* **Short exercise**
Using the entries below, quote exactly the span of lines that begins with the line containing "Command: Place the" and ends with the final line.

• • • • •

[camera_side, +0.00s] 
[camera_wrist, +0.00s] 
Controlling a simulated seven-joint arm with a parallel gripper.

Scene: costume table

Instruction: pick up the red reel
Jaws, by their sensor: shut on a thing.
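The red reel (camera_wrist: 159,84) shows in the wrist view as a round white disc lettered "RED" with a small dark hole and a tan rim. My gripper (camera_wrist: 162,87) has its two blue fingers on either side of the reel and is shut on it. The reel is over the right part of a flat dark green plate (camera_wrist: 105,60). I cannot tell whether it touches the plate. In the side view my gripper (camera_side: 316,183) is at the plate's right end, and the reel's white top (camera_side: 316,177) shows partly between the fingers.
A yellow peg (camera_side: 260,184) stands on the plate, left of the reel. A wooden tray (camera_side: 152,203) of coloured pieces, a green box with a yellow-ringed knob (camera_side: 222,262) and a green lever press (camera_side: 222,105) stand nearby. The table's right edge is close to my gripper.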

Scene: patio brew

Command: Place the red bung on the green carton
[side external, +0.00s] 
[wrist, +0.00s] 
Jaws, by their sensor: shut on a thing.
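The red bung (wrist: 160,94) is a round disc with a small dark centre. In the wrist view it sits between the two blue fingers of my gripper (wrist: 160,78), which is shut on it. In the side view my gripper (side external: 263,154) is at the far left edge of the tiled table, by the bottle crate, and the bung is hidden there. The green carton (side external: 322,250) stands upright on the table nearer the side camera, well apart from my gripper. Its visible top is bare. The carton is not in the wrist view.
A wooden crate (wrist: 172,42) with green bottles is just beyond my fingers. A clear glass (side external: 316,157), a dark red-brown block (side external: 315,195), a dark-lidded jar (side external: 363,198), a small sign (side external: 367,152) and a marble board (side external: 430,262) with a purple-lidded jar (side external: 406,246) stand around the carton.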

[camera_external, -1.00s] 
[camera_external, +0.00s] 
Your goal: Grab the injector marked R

• • • • •

* **Solution to the exercise**
Command: Place the red bung on the green carton
[side external, +0.00s] 
[wrist, +0.00s] 
Jaws, by their sensor: shut on a thing.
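The red bung (wrist: 160,94) is a round disc with a small dark centre. In the wrist view it sits between the two blue fingers of my gripper (wrist: 160,78), which is shut on it. In the side view my gripper (side external: 263,154) is at the far left edge of the tiled table, by the bottle crate, and the bung is hidden there. The green carton (side external: 322,250) stands upright on the table nearer the side camera, well apart from my gripper. Its visible top is bare. The carton is not in the wrist view.
A wooden crate (wrist: 172,42) with green bottles is just beyond my fingers. A clear glass (side external: 316,157), a dark red-brown block (side external: 315,195), a dark-lidded jar (side external: 363,198), a small sign (side external: 367,152) and a marble board (side external: 430,262) with a purple-lidded jar (side external: 406,246) stand around the carton.

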[camera_external, -1.00s] 
[camera_external, +0.00s] 
Your goal: Grab the injector marked R

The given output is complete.